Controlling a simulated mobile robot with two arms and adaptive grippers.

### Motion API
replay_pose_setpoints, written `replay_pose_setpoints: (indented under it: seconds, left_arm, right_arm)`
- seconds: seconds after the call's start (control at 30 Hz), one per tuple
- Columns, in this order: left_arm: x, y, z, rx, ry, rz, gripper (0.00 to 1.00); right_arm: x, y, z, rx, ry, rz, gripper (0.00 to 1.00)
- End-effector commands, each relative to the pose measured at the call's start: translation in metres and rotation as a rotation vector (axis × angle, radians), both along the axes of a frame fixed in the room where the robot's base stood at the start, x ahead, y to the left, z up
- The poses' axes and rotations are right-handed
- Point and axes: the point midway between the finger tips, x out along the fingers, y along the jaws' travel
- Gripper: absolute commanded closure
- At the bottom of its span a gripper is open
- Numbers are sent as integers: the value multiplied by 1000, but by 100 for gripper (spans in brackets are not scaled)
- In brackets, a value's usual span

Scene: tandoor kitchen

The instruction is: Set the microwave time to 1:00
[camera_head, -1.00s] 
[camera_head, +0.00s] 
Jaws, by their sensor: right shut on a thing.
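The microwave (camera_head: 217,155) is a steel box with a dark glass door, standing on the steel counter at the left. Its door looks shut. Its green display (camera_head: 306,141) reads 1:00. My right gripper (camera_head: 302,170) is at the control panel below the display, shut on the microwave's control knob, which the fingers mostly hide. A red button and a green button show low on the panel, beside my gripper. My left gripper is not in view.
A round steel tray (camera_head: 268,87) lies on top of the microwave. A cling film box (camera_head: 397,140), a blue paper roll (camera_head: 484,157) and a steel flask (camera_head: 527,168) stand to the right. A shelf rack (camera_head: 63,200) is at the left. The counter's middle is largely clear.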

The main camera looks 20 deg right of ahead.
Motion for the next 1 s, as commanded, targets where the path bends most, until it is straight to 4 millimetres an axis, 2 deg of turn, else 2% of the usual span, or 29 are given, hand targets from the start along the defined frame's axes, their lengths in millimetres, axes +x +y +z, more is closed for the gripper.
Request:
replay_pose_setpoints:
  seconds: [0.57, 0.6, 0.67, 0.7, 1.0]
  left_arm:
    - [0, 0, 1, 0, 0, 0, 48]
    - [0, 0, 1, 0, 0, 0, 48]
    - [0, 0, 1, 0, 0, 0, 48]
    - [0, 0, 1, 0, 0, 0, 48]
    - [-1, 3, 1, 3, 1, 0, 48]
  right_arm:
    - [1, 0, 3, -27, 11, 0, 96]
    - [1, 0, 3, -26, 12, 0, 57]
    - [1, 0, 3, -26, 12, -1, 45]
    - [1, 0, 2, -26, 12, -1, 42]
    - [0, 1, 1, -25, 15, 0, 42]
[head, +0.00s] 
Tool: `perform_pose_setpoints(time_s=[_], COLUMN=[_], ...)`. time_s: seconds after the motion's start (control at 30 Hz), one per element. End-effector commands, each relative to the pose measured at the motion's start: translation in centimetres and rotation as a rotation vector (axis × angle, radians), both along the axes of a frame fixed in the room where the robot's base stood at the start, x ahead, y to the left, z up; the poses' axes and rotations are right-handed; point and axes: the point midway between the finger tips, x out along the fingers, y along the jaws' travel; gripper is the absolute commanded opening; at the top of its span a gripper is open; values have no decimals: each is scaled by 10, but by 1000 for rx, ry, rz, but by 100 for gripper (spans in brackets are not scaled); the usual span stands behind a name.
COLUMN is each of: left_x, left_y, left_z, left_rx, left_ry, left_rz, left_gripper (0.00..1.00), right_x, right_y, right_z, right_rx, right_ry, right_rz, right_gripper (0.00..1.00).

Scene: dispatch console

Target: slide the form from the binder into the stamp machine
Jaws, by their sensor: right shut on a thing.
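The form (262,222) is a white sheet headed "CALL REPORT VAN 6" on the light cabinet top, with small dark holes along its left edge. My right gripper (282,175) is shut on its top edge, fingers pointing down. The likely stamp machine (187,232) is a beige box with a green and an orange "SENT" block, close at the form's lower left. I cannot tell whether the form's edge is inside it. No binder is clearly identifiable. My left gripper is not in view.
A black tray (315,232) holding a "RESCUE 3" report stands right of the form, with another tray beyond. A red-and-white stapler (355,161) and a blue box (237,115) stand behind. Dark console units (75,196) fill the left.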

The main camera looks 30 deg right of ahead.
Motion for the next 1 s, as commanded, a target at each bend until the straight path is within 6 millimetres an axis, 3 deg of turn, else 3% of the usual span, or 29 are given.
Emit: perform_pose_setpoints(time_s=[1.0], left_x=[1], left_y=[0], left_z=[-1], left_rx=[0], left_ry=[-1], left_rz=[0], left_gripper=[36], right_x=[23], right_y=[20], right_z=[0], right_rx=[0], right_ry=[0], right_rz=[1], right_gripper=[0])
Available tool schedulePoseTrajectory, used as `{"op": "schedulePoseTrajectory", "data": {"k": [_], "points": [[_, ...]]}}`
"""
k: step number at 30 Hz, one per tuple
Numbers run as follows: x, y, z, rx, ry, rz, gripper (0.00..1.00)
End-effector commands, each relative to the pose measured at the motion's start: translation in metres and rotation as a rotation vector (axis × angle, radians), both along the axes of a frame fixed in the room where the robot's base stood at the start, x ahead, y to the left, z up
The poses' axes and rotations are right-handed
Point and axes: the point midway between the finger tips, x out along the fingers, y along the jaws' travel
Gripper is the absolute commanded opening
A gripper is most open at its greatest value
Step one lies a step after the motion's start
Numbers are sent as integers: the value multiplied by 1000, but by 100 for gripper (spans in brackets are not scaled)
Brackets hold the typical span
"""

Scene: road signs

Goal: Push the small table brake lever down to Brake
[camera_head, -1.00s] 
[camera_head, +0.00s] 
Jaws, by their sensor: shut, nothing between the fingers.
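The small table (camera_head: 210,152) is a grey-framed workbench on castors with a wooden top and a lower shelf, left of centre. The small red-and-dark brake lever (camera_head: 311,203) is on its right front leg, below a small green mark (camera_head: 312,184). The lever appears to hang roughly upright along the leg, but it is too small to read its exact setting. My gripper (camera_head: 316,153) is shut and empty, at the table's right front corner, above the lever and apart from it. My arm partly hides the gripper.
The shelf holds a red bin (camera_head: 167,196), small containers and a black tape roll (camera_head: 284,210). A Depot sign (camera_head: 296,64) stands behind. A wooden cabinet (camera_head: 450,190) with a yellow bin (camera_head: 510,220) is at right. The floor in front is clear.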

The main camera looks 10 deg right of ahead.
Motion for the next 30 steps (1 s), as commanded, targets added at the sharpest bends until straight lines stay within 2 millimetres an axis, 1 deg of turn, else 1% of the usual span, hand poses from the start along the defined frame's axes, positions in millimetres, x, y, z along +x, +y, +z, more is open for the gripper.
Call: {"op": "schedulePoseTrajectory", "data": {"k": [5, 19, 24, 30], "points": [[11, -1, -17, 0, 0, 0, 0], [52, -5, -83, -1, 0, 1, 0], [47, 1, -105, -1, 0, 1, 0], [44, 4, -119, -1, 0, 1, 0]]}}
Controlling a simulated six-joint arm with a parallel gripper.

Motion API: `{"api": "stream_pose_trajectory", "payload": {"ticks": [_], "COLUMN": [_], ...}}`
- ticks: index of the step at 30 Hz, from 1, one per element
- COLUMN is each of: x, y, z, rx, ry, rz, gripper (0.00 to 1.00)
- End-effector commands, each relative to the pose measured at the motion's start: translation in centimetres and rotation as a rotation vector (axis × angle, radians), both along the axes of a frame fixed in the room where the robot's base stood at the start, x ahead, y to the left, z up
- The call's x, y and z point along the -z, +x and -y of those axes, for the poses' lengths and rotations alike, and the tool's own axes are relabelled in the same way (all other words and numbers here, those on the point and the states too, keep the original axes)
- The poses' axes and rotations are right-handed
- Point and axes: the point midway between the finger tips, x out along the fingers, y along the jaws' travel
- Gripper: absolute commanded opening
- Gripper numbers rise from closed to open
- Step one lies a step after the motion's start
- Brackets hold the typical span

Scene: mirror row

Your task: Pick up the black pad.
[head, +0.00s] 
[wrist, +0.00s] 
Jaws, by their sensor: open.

To be done — Take the line that contains "- In brackets, a value's usual span", the line that contains "Motion for the next 1 s, as commanded, targets", and all lines between, and give them again exactly; include no other line.

Solution —
- In brackets, a value's usual span

Scene: tandoor kitchen

The instruction is: Set the microwave time to 1:00
[camera_head, -1.00s] 
[camera_head, +0.00s] 
Jaws, by their sensor: right shut on a thing.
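The microwave (camera_head: 217,155) is a steel box with a dark glass door, standing on the steel counter at the left. Its door looks shut. Its green display (camera_head: 306,141) reads 1:00. My right gripper (camera_head: 302,170) is at the control panel below the display, shut on the microwave's control knob, which the fingers mostly hide. A red button and a green button show low on the panel, beside my gripper. My left gripper is not in view.
A round steel tray (camera_head: 268,87) lies on top of the microwave. A cling film box (camera_head: 397,140), a blue paper roll (camera_head: 484,157) and a steel flask (camera_head: 527,168) stand to the right. A shelf rack (camera_head: 63,200) is at the left. The counter's middle is largely clear.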

The main camera looks 20 deg right of ahead.
Motion for the next 1 s, as commanded, targets where the path bends most, until it is straight to 4 millimetres an axis, 2 deg of turn, else 2% of the usual span, or 29 are given, hand targets from the start along the defined frame's axes, their lengths in millimetres, axes +x +y +z, more is closed for the gripper.

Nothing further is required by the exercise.